Narelle Jubelin
Marlborough Contemporary, London
Marlborough Contemporary, London
Before her first solo show at Marlborough Contemporary, ‘Specific Objects, Common Parts’, in 2013, Narelle Jubelin commented that she had learnt, over time, that ‘whatever I place into the public realm, each person takes what they want as a thread and they run with it’. This idea is woven into the fabric of her latest exhibition at the gallery, ‘Flamenco Primitivo’.
Thread is not just a metaphor here; 14 embroidered pictures hang in a straight line across two walls of the exhibition room, punctuated at irregular intervals by five bronze sculptures. The modest scale of the sewn works draws you in: these are concentrated objects, dense with skill, time and visual associations. The title of each piece is prefixed ‘As Yet Untitled’, as though waiting for viewers to decide their own meanings.
Jubelin uses sewing like some use drawing, copying images found online and in books in meticulous, small and densely packed cotton stitches. In the sewn works on display, all made between 2013–15, Jubelin has chosen to represent artworks associated with international modernism. She begins with a black and white rhombus by Mira Schendel dating from 1963 and ends with a rendition of a 1959 work by the American sculptor Lee Bontecou. The motif of the hole recurs – clearly evoked by some works, such as the reproduction of Christopher Wool’s Head (1992), implicit in others, like a Ree Morton piece that states: ‘I’ll only read you the good parts.’
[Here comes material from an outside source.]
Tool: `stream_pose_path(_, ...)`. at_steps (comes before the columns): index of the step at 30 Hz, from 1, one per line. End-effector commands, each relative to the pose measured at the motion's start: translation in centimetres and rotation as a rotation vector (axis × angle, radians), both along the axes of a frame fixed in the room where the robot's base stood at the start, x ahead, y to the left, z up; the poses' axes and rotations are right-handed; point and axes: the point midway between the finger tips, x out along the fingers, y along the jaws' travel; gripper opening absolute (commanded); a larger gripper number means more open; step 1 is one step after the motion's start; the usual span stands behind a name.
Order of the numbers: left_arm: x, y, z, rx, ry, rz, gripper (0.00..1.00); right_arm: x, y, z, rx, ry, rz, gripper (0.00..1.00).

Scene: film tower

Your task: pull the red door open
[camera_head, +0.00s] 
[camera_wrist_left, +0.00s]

As they reproduce modernist tropes in a traditionally domestic craft form, these sewn works could be read as feminist reclamations. Indeed, many of the works Jubelin has selected are by women half-forgotten by mainstream art-historical narratives. But the medium itself underlines some of the themes represented pictorially: embroidery, like much of modern design, is constructed on a grid and reliant on pattern, repetition and modular structures. And there are holes, of course, in the silk gauze that is scaffolding for the thread.
Jubelin’s work reflects not just on the reproduction of images and artworks, but the ways in which these transmit cultural narratives. As Yet Untitled (Pablo Picasso, 1932) (2014) was inspired by a detail of a Picasso painting found on a catalogue cover for MoMA’s 1984 exhibition ‘“Primitivism” in 20th Century Art’. The motif’s convoluted journey from paint to embroidery via print – with the museum as a catalyst – is an illustration of the ways in which artistic movements can spread across the world. It also hints, albeit subtly, at the conflation of Spanish and non-Western cultures alluded to in the exhibition’s title.
Jubelin, an Australian who has lived in Madrid for the last 20 years, channels the idea of global pathways in many of the works on display. The bronze sculptures that hang alongside the embroideries are casts of packaging designed to secure items in transit. Though symbols of physical movement, they are also visually reminiscent of modernist concrete buildings with their block-like forms, neutral colours and rough texture. Titles such as Untitled 3 (Granada) (2016) reveal the places where the artist found the packaging – Granada, Madrid, São Paulo, Sydney – and their global reach reflects not only the artist’s travels, but also the way in which design weaves its way across the world and into different forms.
Jubelin seems acutely aware of her physical environments and the histories inherent in them. For ‘Specific Objects, Common Parts’, in 2013, the artist embroidered copies of images of Marlborough’s viewing room that she found in the gallery archive. Here, she has again picked up on the heritage of the space by giving some of the works linen mounts, echoing the way the gallery commonly framed pictures in the past.
The show also contains two brief videos documenting moments from the artist’s life. Flamenco Primitivo (2015), shows a guitarist and singer miming a Flamenco song, while the second, Queen (2012), is of a female aboriginal artist from the Tiwi Islands off Australia, shown dancing and weaving. At first, the films seem largely irrelevant – a noisy interruption of a quiet, concentrated exhibition. But, slowly, the connection becomes apparent: they are snapshots of the cultures that combine in Jubelin and speak through her pieces, giving an insight into the many threads of personal experience with which her work runs.